Stored data:
■ ■ ■ ■ ■ ■ ■
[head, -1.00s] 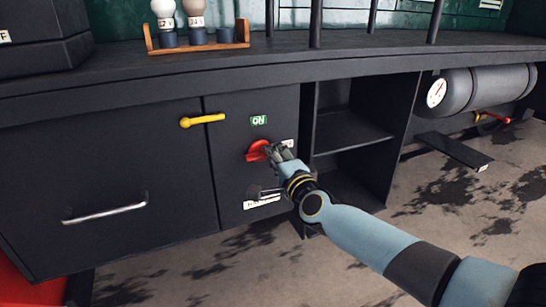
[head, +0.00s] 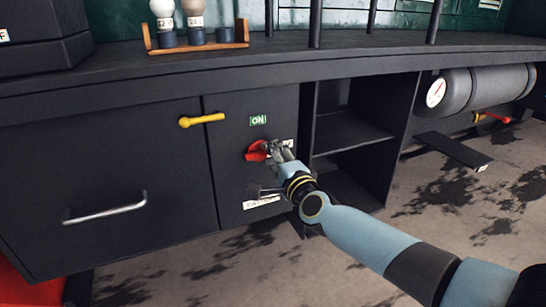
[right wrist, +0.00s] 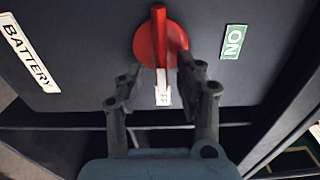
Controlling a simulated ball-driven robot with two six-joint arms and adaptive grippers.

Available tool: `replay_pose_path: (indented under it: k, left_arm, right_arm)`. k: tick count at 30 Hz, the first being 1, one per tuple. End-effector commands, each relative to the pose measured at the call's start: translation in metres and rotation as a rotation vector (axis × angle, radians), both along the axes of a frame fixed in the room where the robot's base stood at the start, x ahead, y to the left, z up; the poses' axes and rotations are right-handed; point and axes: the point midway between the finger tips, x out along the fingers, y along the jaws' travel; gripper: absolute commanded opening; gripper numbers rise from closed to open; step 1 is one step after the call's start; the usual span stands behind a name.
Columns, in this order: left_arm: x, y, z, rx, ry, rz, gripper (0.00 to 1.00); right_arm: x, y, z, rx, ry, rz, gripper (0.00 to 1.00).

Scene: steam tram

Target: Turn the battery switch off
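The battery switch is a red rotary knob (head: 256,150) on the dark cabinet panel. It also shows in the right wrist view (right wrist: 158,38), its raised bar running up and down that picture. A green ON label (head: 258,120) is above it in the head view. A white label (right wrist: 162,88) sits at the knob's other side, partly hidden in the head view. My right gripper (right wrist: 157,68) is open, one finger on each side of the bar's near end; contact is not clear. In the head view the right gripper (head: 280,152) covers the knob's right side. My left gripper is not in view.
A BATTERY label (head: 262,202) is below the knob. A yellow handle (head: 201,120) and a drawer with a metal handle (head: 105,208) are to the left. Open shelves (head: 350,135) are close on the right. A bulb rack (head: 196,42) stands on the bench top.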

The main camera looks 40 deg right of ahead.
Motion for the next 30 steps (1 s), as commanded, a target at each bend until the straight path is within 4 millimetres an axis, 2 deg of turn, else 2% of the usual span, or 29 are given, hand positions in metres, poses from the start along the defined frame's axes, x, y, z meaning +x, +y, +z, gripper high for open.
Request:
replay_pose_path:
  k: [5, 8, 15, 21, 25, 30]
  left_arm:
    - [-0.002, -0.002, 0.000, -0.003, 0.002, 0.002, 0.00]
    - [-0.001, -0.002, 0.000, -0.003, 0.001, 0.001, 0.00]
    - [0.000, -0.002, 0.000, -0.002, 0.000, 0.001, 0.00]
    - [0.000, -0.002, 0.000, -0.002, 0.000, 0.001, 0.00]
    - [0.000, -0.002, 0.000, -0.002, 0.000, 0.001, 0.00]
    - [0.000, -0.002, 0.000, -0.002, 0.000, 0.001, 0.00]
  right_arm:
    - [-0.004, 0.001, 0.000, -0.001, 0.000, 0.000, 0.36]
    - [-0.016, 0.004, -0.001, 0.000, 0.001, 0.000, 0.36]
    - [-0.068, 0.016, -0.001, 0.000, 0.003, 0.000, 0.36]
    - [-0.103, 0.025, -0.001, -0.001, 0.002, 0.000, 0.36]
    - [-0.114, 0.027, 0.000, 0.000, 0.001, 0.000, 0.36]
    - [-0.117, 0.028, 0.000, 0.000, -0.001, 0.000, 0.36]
■ ■ ■ ■ ■ ■ ■
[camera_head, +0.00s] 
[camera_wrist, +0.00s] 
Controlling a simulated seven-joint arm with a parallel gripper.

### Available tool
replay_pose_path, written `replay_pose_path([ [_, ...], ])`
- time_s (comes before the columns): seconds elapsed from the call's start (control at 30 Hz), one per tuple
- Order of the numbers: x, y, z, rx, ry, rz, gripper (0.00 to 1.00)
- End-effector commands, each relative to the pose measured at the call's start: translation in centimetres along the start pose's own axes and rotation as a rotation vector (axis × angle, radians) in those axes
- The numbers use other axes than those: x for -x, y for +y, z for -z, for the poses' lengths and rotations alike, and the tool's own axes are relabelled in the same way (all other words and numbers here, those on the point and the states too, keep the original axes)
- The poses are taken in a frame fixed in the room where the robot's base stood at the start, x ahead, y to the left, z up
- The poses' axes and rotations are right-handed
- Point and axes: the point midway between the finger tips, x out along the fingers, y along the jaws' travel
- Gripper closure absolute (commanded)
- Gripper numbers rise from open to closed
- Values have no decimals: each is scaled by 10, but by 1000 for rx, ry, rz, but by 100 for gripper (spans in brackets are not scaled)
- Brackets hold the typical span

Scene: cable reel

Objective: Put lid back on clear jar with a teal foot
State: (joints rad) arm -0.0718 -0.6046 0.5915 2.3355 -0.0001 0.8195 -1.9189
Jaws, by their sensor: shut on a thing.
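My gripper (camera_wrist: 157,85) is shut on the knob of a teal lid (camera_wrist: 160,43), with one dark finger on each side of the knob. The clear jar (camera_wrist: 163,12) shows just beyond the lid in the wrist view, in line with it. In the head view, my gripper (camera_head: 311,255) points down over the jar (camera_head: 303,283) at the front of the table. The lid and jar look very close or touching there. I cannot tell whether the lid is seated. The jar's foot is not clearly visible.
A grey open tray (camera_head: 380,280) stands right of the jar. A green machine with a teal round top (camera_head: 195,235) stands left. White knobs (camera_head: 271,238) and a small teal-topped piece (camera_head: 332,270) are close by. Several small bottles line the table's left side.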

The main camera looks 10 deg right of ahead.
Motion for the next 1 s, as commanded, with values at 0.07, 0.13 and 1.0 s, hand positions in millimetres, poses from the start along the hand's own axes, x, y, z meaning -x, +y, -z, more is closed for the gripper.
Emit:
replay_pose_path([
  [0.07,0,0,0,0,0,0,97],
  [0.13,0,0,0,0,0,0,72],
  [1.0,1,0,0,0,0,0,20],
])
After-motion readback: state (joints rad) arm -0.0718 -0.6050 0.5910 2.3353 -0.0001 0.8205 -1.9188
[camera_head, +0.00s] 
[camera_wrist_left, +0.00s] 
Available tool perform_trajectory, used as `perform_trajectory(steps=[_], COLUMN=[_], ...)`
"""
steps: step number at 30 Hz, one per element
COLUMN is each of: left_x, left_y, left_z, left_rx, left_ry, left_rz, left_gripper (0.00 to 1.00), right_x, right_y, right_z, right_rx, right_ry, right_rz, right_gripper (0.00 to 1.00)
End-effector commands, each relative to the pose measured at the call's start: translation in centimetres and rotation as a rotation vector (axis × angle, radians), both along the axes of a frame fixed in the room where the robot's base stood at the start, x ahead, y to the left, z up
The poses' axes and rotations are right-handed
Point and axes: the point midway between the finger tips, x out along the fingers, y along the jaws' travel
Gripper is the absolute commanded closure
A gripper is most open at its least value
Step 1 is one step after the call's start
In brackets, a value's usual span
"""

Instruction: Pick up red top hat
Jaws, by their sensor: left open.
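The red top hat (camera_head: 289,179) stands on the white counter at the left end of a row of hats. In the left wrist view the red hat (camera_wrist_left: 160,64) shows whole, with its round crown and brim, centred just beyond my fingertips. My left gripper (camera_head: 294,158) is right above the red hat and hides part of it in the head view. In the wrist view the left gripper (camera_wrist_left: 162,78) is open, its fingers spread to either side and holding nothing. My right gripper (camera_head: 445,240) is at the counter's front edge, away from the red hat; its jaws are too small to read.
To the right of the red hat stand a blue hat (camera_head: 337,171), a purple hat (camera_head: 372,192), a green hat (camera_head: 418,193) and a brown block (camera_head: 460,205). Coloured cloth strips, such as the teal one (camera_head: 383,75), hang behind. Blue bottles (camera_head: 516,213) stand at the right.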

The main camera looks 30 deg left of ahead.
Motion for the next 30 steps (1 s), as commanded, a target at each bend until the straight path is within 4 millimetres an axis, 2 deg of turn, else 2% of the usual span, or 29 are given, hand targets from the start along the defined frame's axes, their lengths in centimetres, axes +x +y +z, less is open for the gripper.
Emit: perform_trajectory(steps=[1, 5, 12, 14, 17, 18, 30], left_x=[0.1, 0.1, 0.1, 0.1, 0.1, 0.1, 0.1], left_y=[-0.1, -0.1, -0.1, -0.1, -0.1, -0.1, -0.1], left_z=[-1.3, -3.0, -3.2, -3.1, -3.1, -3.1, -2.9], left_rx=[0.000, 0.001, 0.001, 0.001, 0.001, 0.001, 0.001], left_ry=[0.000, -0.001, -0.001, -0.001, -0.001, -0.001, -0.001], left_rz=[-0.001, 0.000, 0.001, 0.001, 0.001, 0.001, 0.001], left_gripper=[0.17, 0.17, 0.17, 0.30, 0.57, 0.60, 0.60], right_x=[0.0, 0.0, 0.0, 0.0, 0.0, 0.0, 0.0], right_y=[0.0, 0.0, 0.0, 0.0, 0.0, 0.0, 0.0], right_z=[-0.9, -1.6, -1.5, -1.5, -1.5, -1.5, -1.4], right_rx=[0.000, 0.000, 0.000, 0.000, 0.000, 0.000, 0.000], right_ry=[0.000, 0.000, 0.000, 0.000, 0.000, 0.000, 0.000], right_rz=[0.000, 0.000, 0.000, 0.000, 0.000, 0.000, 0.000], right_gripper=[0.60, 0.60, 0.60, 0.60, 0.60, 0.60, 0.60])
■ ■ ■ ■ ■ ■ ■
Within the material above, find the lines that contain the word "straight"; copy them.

Motion for the next 30 steps (1 s), as commanded, a target at each bend until the straight path is within 4 millimetres an axis, 2 deg of turn, else 2% of the usual span, or 29 are given, hand positions in metres, poses from the start along the defined frame's axes, x, y, z meaning +x, +y, +z, gripper high for open.
Motion for the next 30 steps (1 s), as commanded, a target at each bend until the straight path is within 4 millimetres an axis, 2 deg of turn, else 2% of the usual span, or 29 are given, hand targets from the start along the defined frame's axes, their lengths in centimetres, axes +x +y +z, less is open for the gripper.

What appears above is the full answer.